■ **Task inputs**
^^^^
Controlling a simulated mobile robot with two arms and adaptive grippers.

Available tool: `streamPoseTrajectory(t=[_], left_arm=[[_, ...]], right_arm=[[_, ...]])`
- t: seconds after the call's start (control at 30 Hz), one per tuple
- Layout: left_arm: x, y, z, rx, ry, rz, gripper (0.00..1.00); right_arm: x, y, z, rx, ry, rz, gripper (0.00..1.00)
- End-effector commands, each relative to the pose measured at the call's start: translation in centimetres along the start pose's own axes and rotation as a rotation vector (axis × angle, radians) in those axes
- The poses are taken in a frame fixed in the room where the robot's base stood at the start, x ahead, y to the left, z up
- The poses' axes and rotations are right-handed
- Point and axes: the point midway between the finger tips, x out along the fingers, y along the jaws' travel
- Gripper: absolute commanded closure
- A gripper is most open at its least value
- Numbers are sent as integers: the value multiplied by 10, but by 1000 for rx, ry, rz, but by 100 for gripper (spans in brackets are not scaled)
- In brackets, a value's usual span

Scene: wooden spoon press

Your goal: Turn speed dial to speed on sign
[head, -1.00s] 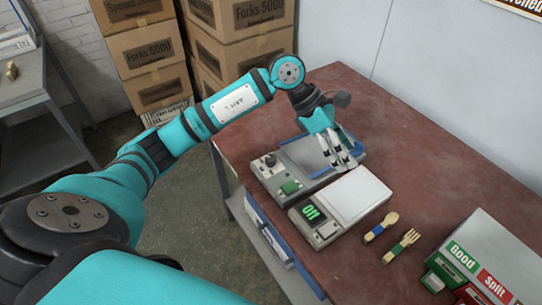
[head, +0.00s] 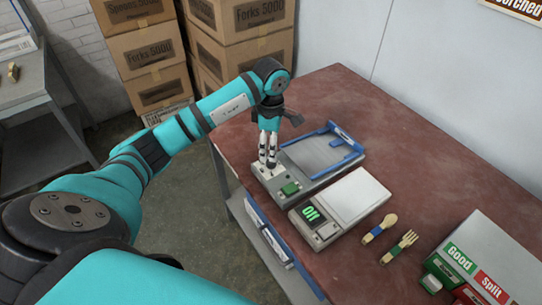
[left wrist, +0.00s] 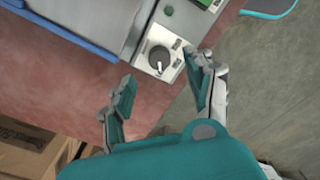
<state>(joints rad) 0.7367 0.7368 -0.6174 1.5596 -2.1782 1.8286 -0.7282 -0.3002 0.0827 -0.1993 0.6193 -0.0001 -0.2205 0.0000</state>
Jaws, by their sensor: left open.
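The speed dial (left wrist: 158,59) is a dark round knob with a white pointer line, on the light front panel of the grey press machine (head: 318,166). In the left wrist view my left gripper (left wrist: 162,75) is open, with one finger on each side of the dial and the dial a little beyond the tips. In the head view the left gripper (head: 268,164) points straight down over the dial and hides it. I cannot tell if the fingers touch it. No sign with a speed is readable. My right gripper is not in view.
A green button (head: 290,188) sits beside the dial. A scale (head: 358,195) with a green lit display stands in front. A wooden spoon (head: 380,229) and fork (head: 399,246) lie near sorting bins (head: 470,262). The table's back (head: 400,110) is clear.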

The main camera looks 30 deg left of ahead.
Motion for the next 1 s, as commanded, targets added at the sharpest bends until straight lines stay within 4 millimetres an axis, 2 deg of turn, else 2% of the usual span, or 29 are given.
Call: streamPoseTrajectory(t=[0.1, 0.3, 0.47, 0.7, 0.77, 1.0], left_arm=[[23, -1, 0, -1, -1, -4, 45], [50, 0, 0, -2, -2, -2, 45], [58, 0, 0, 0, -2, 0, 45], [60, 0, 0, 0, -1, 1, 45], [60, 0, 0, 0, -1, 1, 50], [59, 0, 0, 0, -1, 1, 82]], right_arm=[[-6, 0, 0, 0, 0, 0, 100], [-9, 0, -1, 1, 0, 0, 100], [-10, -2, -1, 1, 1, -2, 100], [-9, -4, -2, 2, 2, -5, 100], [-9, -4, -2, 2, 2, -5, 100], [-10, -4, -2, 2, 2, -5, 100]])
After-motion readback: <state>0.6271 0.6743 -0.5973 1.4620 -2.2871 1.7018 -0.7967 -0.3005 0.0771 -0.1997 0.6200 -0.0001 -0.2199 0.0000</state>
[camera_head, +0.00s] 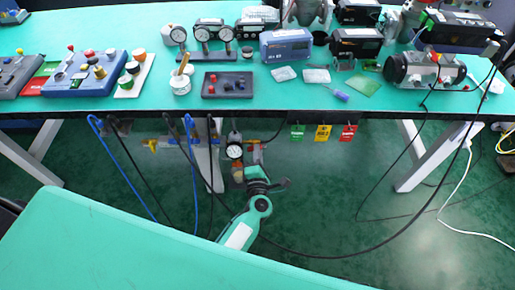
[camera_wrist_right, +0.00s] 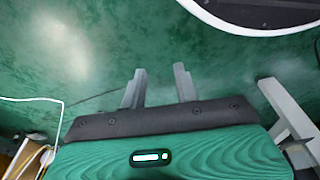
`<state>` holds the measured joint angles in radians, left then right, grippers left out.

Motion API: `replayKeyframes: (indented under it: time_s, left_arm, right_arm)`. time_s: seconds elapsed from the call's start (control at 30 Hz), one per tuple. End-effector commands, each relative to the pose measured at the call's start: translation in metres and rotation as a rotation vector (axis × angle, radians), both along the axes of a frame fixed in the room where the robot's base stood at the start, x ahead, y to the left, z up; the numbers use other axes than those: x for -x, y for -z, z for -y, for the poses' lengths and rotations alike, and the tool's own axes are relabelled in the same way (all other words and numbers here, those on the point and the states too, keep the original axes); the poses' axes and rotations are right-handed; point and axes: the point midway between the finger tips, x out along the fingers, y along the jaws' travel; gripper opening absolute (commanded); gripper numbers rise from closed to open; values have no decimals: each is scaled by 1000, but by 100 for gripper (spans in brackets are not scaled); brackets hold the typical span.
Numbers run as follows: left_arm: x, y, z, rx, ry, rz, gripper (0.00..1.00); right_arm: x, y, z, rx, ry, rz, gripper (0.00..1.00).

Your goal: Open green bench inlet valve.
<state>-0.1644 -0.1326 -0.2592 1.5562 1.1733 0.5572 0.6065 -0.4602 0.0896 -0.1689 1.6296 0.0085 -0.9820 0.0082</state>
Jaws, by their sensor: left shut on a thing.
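The air inlet fittings hang under the front edge of the green bench (camera_head: 110,103). They include a round dial gauge (camera_head: 234,151) and a grey and reddish fitting (camera_head: 254,152) beside it. My left gripper (camera_head: 255,171) reaches up from below and is shut on a small part of the inlet valve fittings, just under and right of the gauge. The jaws hide most of that part, so the handle's angle cannot be told. My right gripper (camera_wrist_right: 160,86) shows only in the right wrist view; its two fingers are apart with nothing between them, above the green floor.
A yellow handle (camera_head: 150,145) sits farther left on the under-bench pipework. Blue and black hoses hang near my left arm. Green (camera_head: 297,131), yellow (camera_head: 323,132) and red (camera_head: 348,133) tags hang to the right. Another green surface (camera_head: 130,245) fills the lower left.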

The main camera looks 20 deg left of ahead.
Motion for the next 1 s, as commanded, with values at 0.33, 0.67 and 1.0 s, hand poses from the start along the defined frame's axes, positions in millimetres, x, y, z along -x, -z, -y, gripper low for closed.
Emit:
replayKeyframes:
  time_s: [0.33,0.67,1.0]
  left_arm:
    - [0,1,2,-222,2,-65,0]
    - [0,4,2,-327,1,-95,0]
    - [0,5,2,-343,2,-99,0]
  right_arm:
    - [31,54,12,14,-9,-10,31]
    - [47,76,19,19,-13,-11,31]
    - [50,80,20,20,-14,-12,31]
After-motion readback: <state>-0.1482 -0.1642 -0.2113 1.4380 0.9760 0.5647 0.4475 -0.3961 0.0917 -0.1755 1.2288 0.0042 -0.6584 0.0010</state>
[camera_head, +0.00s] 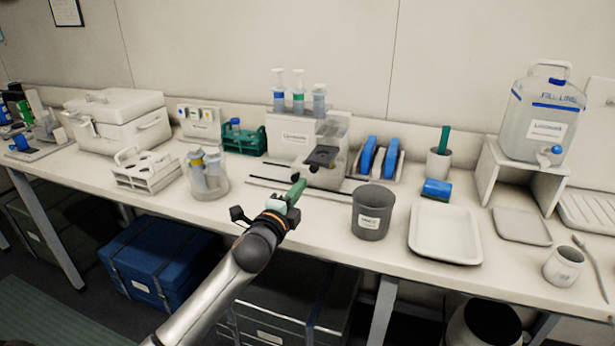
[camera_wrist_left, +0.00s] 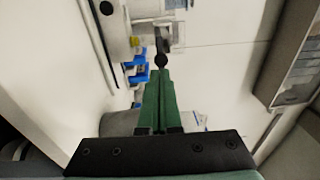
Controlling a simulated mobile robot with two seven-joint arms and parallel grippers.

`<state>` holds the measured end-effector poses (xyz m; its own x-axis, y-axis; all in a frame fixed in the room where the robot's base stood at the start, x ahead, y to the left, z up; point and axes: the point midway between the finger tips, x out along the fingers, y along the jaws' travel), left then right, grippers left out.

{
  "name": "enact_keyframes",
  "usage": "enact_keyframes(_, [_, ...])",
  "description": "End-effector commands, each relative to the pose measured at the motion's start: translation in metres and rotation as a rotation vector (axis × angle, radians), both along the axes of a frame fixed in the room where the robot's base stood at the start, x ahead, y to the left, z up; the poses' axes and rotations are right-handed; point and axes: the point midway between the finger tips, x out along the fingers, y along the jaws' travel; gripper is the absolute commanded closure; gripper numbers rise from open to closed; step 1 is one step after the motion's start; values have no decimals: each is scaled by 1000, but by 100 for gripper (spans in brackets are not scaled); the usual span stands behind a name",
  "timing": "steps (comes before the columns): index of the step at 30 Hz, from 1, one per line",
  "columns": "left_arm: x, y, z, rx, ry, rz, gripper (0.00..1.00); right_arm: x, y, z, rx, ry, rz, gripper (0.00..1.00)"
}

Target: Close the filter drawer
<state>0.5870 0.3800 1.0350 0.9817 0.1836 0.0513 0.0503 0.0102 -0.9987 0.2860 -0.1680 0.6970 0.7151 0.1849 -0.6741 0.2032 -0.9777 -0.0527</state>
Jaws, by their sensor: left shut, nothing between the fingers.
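The white filter unit (camera_head: 294,138) stands at the back middle of the bench, with several syringe-like cylinders on top. Its drawer (camera_head: 322,157), with a dark top, sticks out from the front right of the unit. A small black knob (camera_head: 295,177) shows by my left gripper's tips and in the left wrist view (camera_wrist_left: 160,60). My left gripper (camera_head: 297,188) has green fingers, shut and empty, in front of the unit. In the left wrist view the fingertips (camera_wrist_left: 160,72) point at the knob; I cannot tell whether they touch it. My right gripper is not in view.
A grey beaker (camera_head: 372,212) stands right of my left gripper, and a jar with cylinders (camera_head: 207,178) stands left. A white tray (camera_head: 445,233) lies further right. Blue blocks in a rack (camera_head: 378,158) stand right of the unit. Dark strips (camera_head: 270,187) lie before it.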

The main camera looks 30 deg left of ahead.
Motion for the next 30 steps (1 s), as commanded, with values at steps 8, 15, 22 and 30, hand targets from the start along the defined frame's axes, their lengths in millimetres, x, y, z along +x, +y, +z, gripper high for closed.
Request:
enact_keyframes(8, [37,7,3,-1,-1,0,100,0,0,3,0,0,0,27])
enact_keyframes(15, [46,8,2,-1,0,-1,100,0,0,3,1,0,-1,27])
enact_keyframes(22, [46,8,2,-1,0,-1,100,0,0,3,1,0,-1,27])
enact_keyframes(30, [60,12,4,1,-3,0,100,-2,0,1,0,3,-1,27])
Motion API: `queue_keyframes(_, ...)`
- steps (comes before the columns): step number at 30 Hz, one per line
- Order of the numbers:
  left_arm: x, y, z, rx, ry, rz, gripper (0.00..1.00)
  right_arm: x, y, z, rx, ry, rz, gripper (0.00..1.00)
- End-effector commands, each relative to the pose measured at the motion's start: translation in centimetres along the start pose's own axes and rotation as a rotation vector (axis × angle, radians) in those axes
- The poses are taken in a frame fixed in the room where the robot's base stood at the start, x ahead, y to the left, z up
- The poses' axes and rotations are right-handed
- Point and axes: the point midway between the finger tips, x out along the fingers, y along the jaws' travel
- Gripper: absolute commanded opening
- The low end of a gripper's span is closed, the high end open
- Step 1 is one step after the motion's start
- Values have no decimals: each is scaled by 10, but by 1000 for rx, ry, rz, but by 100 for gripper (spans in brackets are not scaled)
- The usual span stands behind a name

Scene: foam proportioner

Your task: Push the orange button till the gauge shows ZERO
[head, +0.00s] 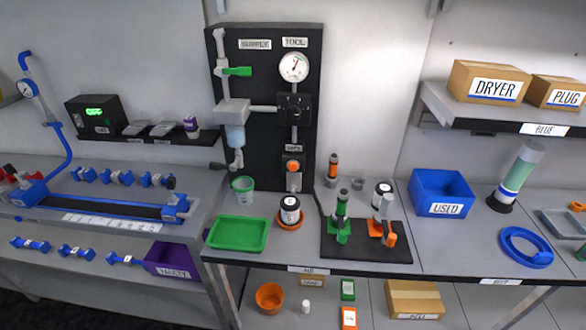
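The orange button (293,166) sits low on a black upright panel (262,90), under a small label too small to read surely. The round white gauge (294,67) is near the top of the panel, below the label TOOL (295,42). Its reddish needle points up and slightly right; the scale is too small to read. A black regulator block with a knob (294,107) is between gauge and button. Neither of my grippers shows in the head view, and nothing is touching the button.
A green-handled valve (237,71) is left of the gauge. A blue USED bin (443,194) stands right.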

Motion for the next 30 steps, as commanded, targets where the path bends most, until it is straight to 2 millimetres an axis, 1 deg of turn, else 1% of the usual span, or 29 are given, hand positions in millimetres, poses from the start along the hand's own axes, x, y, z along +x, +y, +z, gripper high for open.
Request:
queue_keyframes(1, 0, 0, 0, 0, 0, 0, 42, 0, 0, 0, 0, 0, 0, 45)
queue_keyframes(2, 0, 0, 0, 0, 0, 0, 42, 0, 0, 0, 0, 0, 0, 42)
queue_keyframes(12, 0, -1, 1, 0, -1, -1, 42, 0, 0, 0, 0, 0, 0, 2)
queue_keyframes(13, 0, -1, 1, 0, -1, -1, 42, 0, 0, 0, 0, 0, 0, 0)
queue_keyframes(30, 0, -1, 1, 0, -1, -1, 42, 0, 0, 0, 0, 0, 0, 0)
^^^^
■ **Exercise directions**
Filter the data for the string "simulated" and copy every line that has it.

■ **Full output**
Controlling a simulated mobile robot with two arms and adaptive grippers.
Controlling a simulated mobile robot with two seven-joint arms and parallel grippers.

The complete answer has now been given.